-------- Data provided --------
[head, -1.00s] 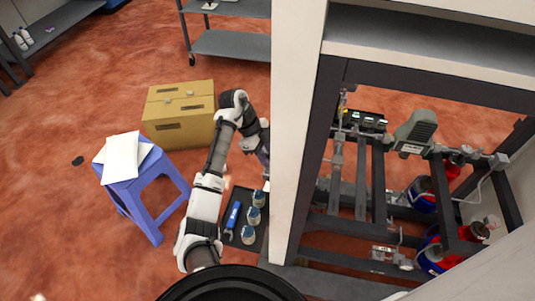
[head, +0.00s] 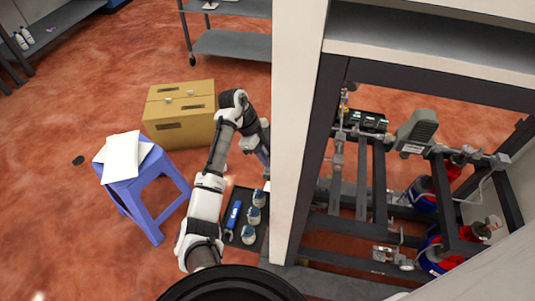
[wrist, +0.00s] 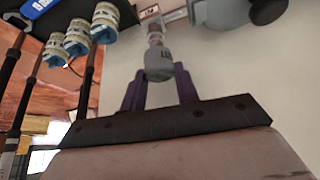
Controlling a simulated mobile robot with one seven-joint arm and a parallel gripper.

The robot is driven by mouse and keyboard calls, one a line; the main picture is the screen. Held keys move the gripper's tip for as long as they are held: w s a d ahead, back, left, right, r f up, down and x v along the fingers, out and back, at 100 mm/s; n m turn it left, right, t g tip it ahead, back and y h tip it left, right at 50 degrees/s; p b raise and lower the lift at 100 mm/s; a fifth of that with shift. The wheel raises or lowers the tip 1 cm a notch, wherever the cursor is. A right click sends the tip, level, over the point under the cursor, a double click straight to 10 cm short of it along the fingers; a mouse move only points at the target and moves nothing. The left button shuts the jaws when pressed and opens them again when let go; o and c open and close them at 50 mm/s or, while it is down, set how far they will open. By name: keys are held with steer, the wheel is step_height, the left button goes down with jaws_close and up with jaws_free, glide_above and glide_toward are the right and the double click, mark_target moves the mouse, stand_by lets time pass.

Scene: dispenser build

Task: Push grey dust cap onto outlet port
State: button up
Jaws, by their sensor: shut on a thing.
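In the wrist view my gripper (wrist: 159,78) has two purple fingers, shut on a grey cylindrical cap (wrist: 158,64). Just beyond the cap, in line with it, is a slimmer grey fitting that looks like the outlet port (wrist: 153,27). Cap and port overlap in this view, so I cannot tell how far the cap sits on the port. In the head view the pale cabinet panel hides my gripper, the cap and this port; only my arm shows, reaching behind the panel edge.
A dark tray (head: 240,194) with a blue tool (head: 233,215) and several blue-and-white jars (head: 253,216) lies beside the panel. A cardboard box (head: 180,113) and a blue stool (head: 150,192) stand left. The pale panel (head: 296,130) stands close right of my arm. A dark frame (head: 322,165) holds pipes.

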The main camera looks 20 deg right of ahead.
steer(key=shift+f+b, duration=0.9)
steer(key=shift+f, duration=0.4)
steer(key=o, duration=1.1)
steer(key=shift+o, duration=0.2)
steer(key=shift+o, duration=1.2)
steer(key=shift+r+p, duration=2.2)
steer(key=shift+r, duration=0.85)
--------
§ Stated problem
Output, from the data above, the lines from the line with "Controlling a simulated" to the line with "State: button up" exactly as they stand, both ends included and nothing else.

§ Solution for this problem
Controlling a simulated mobile robot with one seven-joint arm and a parallel gripper.

The robot is driven by mouse and keyboard calls, one a line; the main picture is the screen. Held keys move the gripper's tip for as long as they are held: w s a d ahead, back, left, right, r f up, down and x v along the fingers, out and back, at 100 mm/s; n m turn it left, right, t g tip it ahead, back and y h tip it left, right at 50 degrees/s; p b raise and lower the lift at 100 mm/s; a fifth of that with shift. The wheel raises or lowers the tip 1 cm a notch, wherever the cursor is. A right click sends the tip, level, over the point under the cursor, a double click straight to 10 cm short of it along the fingers; a mouse move only points at the target and moves nothing. The left button shuts the jaws when pressed and opens them again when let go; o and c open and close them at 50 mm/s or, while it is down, set how far they will open. By name: keys are held with steer, the wheel is step_height, the left button goes down with jaws_close and up with jaws_free, glide_above and glide_toward are the right and the double click, mark_target moves the mouse, stand_by lets time pass.

Scene: dispenser build

Task: Push grey dust cap onto outlet port
State: button up

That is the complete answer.